Can you tell me how to get to K Street? posted by Richard Seymour

Because I need to kick somebody's ass. Have you seen this?

After a series of legislative defeats in 2007 that saw the year end with more U.S. troops in Iraq than when it began, a coalition of anti-war groups is backing away from its multimillion-dollar drive to cut funding for the war and force Congress to pass timelines for bringing U.S. troops home.

...

The groups believe this switch in strategy can draw contrasts with Republicans that will help Democrats gain ground in November and bring the votes to pass more dramatic measures. But it is a long way from the early months of 2007, when Democrats were freshly in power and momentum for a dramatic shift in Iraq policy seemed overpowering.
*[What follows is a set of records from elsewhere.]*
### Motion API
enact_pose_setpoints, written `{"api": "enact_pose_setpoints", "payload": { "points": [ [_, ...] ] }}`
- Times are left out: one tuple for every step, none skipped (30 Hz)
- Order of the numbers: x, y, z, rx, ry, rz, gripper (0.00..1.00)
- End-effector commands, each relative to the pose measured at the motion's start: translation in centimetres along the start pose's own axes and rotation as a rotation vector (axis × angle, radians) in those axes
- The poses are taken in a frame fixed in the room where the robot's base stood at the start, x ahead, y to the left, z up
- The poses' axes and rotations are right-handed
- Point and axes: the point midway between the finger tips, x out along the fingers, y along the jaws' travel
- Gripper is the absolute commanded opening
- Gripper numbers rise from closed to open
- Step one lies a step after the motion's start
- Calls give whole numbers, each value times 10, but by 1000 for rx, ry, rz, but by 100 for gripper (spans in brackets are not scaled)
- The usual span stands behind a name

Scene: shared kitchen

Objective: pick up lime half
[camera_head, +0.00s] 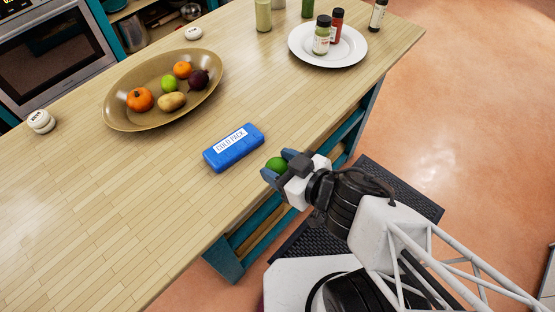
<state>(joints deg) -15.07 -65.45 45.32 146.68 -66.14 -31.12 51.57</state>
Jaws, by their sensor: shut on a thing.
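The lime half (276,164) shows its green rounded side between the fingertips of my gripper. My gripper (275,168) is shut on it, near the right edge of the wooden counter. The cut face of the lime half is not visible. I cannot tell whether it touches the counter or is held above it.
A blue cold pack (233,148) lies just left of my gripper. A white plate (347,53) with bottles is at the back right. The counter's (90,220) front left is clear.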

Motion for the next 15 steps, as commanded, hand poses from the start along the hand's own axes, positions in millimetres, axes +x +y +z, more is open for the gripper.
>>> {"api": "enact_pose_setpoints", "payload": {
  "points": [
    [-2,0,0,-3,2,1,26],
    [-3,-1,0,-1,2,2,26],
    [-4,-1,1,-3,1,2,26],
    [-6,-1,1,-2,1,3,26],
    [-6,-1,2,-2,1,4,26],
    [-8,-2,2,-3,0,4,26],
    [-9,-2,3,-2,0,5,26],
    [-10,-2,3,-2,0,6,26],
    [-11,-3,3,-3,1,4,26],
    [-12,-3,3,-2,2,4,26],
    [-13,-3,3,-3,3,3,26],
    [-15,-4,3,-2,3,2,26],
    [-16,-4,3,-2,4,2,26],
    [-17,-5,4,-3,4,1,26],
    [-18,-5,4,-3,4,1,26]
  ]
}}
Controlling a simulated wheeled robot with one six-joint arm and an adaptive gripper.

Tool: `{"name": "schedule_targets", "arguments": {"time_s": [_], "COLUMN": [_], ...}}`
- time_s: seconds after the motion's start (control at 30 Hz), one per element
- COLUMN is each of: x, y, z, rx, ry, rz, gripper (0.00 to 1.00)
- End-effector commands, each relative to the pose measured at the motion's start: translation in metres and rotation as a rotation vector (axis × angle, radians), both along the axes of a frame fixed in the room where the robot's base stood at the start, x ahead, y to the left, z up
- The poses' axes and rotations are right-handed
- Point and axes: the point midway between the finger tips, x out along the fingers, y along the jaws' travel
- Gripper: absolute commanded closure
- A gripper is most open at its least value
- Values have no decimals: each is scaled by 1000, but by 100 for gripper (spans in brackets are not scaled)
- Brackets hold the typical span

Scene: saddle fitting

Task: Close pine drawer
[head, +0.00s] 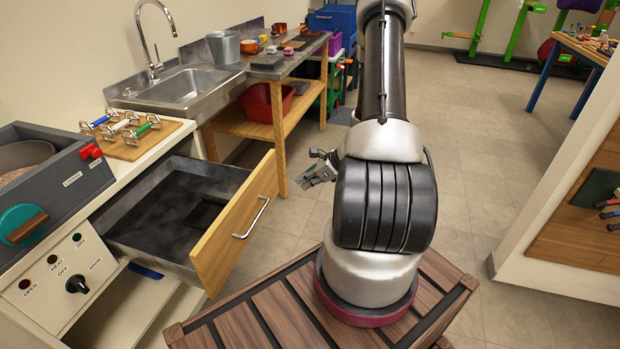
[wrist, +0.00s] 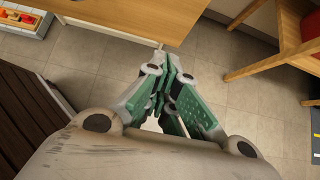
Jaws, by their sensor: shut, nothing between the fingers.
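The pine drawer's front (head: 232,228) is at the left in the head view, with a metal bar handle (head: 252,217). The drawer is pulled far out of the cream cabinet, and its grey inside shows a dark flat patch or item. My gripper (head: 320,170) is shut and empty. It hangs over the floor to the right of the drawer front, apart from it in the head view. In the wrist view the green-padded gripper (wrist: 168,65) points toward a pine-coloured panel (wrist: 135,15), likely the drawer front; whether it touches cannot be told.
A cabinet top with a dark appliance (head: 45,180) and a wooden board of coloured handles (head: 135,135) stands beside the drawer. A sink counter (head: 185,85) on wooden legs stands behind. The tiled floor (head: 470,150) right of my arm is clear.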

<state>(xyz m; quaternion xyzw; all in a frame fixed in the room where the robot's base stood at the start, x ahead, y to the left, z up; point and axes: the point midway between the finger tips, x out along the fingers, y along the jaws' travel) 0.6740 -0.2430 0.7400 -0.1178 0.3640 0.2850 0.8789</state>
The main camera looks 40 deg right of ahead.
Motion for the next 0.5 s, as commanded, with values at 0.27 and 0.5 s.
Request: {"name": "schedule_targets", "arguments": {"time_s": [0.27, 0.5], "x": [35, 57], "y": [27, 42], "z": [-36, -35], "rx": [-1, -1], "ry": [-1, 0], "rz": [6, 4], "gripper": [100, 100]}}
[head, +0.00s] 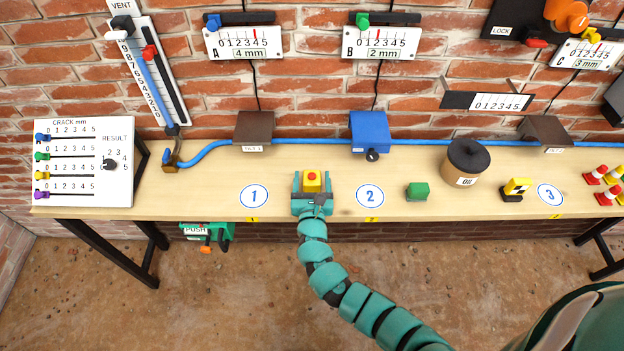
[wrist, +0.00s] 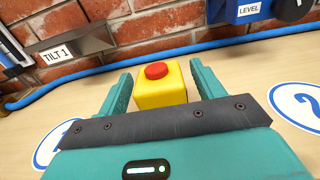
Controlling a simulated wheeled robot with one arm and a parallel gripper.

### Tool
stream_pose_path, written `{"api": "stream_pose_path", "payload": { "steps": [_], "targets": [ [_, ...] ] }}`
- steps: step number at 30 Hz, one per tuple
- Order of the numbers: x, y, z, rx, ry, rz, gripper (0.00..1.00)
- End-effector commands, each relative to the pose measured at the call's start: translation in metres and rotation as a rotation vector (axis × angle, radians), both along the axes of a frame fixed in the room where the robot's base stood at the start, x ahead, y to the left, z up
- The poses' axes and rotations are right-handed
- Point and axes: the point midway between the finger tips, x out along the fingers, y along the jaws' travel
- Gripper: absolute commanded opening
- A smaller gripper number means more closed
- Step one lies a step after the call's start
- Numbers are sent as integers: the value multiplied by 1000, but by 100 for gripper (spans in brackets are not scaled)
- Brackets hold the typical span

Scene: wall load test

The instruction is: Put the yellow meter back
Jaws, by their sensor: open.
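A yellow box with a red button on top (head: 312,178) sits on the bench between circles 1 and 2. It also shows in the wrist view (wrist: 161,92). My gripper (head: 311,187) is open, its two fingers on either side of the box; in the wrist view gaps show between fingers and box. On the wall at the upper right, a white scale marked 3 mm (head: 588,54) carries a yellow knob. I cannot tell which of these is called the yellow meter.
A green block (head: 417,191), an oil can (head: 465,163) and a yellow-black marker block (head: 516,189) stand to the right. A blue hose (head: 310,141) runs along the back past a blue level box (head: 370,133). Circle 1 (head: 254,196) is bare.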

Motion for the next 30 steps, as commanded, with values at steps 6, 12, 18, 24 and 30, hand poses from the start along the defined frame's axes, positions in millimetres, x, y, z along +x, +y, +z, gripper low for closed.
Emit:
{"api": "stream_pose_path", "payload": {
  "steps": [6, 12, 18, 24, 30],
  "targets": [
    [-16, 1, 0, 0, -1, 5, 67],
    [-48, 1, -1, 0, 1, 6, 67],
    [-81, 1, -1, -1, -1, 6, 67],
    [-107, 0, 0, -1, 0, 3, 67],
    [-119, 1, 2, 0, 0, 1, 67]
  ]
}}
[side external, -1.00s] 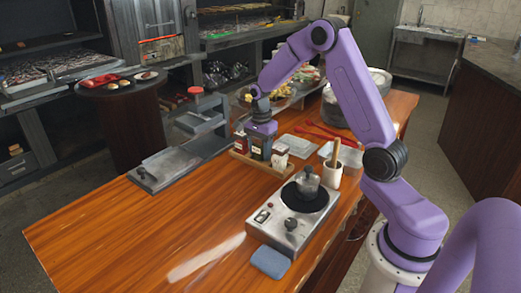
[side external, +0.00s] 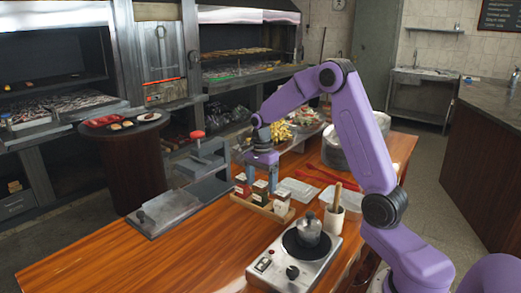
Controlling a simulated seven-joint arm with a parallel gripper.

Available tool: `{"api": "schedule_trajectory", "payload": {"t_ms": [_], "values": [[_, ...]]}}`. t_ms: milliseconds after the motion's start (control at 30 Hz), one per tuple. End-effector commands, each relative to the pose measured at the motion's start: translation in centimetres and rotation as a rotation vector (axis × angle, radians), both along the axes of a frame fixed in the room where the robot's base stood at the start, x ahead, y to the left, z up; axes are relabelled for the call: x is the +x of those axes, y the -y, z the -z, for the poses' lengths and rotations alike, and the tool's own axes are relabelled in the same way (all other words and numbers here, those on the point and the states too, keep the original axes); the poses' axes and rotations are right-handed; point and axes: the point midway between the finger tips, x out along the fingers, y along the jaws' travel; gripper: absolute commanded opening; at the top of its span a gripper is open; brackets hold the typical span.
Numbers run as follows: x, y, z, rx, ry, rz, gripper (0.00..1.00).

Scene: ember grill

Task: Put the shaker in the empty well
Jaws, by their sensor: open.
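A small wooden rack (side external: 264,207) stands on the wooden counter, with three small shaker-like containers in a row in it. The left container (side external: 241,185) is red and pale, the middle container (side external: 260,192) is dark green and pale, and the right container (side external: 281,204) is mostly white with a dark part. All three look upright. I cannot tell which is the task's shaker, and no empty well can be made out. My gripper (side external: 262,176) is open just above the rack, over its left and middle containers. Its fingertips are small and partly blend with the things behind.
A hot plate (side external: 271,264) with a metal pot (side external: 309,230) stands in front of the rack. Clear trays (side external: 297,189) lie behind; a metal press (side external: 197,165) stands left. The front-left counter is clear.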

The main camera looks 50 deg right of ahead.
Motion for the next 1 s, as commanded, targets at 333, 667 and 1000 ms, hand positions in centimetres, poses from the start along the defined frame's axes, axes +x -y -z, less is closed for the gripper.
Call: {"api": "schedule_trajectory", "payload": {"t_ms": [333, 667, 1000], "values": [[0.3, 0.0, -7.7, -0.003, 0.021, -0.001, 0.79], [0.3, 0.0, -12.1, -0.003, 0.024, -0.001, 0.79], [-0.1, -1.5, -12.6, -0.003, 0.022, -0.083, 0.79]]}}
“There was a consensus that last year was not productive,” John Isaacs, executive director of Council for a Livable World, said of a meeting attended by a coalition of anti-war groups last week. “Our expectations were dashed.”

The meeting, held at an office on K Street, was attended by around 20 representatives of influential anti-war groups, including MoveOn.org and Americans Against Escalation in Iraq, which spent $12 million last year opposing the war.

Isaacs said he thought the meeting would be a difficult one, with an adamant faction pressing for continued focus on timelines and funding. It wasn’t to be.

“We got our heads together and decided to go a different way,” Isaacs said. “The consensus was not to keep beating our heads against the wall trying to block every funding bill — not because we don’t agree with it, but because we don’t have the votes.”

Moira Mack, a spokeswoman for AAEI, was also at the meeting. “There was a lot of agreement that this is really the way that we can best get our message across about endless war versus end-the-war and draw clear distinctions between anti-war Democrats and pro-war Republicans. They really don’t want to end the war. This is the perfect legislative opportunity.”


This sadly reflects one of the weaknesses of the US antiwar movement - its deep fragmentation with much of the leadership composed of supporters of the Democratic Party. Since when were there "clear distinctions" available between "anti-war Democrats and pro-war Republicans"? The only way this fiction can be maintained is if they maintain the pretense, as they do, that funding for the war couldn't be shot down because they "didn't have the votes". The claim from the Democrats was that an executive veto, which can be issued whenever there is less than two-thirds Congressional support for a given bill, prevented them from withholding funding. It's a lie. In order for funding to be issued, Congress has to vote in the affirmative for it, which couldn't have happened without the Democrats who are now in the majority. This is an extremely costly war, and even if there is considerable troop "drawdown", the Congressional Budget Office expects it to cost a total of $2.73 trillion. To fork over this much on behalf of the taxpayer while blithering on about balanced budgets and so on is a serious commitment. The lie can only survive if people ignore the fact that Democrats already had plenty of opportunity to set withdrawal timetables and chose not to pursue it. The first time they bothered to even ask nicely was in November last year - arguably a necessary pitch before the elections - but they quickly caved in and gave Bush an extra $70bn to pursue the ongoing occupation, sans strings. But who am I to question success? The subordination of the priorities of the antiwar movement to the electoral strategy of the Democrats worked well in 2004, did it not? And the conduct of Democrats elected in 2006 has been a real blast, hasn't it? Let's have more of that, why not?